Subpicotesla Scalar Atomic Magnetometer with a Microfabricated Cell

TL;DR

This paper presents a highly sensitive, portable scalar atomic magnetometer using a microfabricated Cs vapor cell, capable of detecting extremely weak magnetic fields with high bandwidth, suitable for practical applications like low-field NMR.

Contribution

It introduces a microfabricated Cs vapor cell magnetometer achieving sub-100 fT/rt-Hz sensitivity with high bandwidth, demonstrating potential for portable, low-power magnetic field detection.

Findings

Sensitivity below 150 fT/rt-Hz in Earth's magnetic field range

Bandwidth close to 1 kHz due to broad magnetic resonance

Feasibility of portable, low-power atomic magnetometer

Abstract

We demonstrated a scalar atomic magnetometer using a micro-fabricated Cs vapor cell.
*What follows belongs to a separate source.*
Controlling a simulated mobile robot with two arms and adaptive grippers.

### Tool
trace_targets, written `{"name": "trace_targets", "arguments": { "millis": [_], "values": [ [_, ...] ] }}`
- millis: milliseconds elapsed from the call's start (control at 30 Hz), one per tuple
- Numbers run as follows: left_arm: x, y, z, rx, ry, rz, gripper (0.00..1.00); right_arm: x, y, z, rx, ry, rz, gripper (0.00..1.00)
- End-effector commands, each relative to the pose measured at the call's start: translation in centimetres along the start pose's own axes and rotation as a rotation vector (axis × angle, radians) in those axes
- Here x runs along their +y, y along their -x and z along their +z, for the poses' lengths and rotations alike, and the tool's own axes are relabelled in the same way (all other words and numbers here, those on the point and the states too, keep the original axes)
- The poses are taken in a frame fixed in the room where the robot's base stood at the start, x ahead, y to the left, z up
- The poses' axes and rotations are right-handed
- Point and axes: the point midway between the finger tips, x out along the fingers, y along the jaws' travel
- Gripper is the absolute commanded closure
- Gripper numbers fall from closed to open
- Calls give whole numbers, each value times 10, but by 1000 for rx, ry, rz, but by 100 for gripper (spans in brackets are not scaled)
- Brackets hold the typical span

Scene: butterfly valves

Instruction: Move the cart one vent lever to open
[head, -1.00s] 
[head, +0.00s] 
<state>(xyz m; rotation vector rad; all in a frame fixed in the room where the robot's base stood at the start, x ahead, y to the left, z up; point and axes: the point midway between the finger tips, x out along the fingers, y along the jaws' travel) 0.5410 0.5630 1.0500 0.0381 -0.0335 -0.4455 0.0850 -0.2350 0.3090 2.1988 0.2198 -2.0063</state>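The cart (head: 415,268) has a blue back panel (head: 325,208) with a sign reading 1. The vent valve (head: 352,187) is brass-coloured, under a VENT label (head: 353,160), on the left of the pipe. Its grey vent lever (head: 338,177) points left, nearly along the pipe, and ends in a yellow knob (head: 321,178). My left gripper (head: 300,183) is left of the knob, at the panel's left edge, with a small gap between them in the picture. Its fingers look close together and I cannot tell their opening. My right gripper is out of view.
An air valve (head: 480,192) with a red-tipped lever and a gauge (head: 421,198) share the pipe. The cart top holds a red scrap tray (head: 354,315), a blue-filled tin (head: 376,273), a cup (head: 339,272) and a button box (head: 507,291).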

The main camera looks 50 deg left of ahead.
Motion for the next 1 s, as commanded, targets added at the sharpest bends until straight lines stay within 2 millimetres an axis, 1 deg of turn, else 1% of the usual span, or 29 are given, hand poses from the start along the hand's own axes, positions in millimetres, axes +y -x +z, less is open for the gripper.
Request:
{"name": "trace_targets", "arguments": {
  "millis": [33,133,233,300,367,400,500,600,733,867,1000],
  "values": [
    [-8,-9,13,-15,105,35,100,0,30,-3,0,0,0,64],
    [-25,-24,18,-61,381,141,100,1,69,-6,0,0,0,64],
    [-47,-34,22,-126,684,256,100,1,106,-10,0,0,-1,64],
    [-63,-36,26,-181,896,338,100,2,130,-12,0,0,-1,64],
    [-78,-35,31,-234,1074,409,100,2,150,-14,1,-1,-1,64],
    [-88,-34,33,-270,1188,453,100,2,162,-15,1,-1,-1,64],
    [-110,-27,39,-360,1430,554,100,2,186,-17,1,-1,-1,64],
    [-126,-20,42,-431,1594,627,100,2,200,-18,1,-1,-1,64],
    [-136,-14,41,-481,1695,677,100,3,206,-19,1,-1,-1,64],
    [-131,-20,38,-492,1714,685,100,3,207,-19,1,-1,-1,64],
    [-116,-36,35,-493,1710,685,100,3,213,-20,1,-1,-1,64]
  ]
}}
The atomic spin precession is driven by an amplitude-modulated circularly-polarized pump laser resonant on D1 transition of Cs atoms and detected by an off-resonant linearly-polarized probe laser using a balanced polarimeter setup. Under a magnetic field with amplitude in the Earth's magnetic field range, the magnetometer in the gradiometer mode can reach sensitivities below 150 fT/rt-Hz, which shows that the magnetometer by itself can achieve sub-100 fT/rt-Hz sensitivities. In addition to its high sensitivity, the magnetometer has a bandwidth close to 1 kHz due to the broad magnetic resonance inside the small vapor cell. Our experiment suggests the feasibility of a portable, low-power and high-performance magnetometer which can be operated in the Earth's magnetic field. Such a device will greatly reduce the restrictions on the operating environment and expand the range of applications for atomic magnetometers, such as detection of nuclear magnetic resonance (NMR) in low magnetic fields.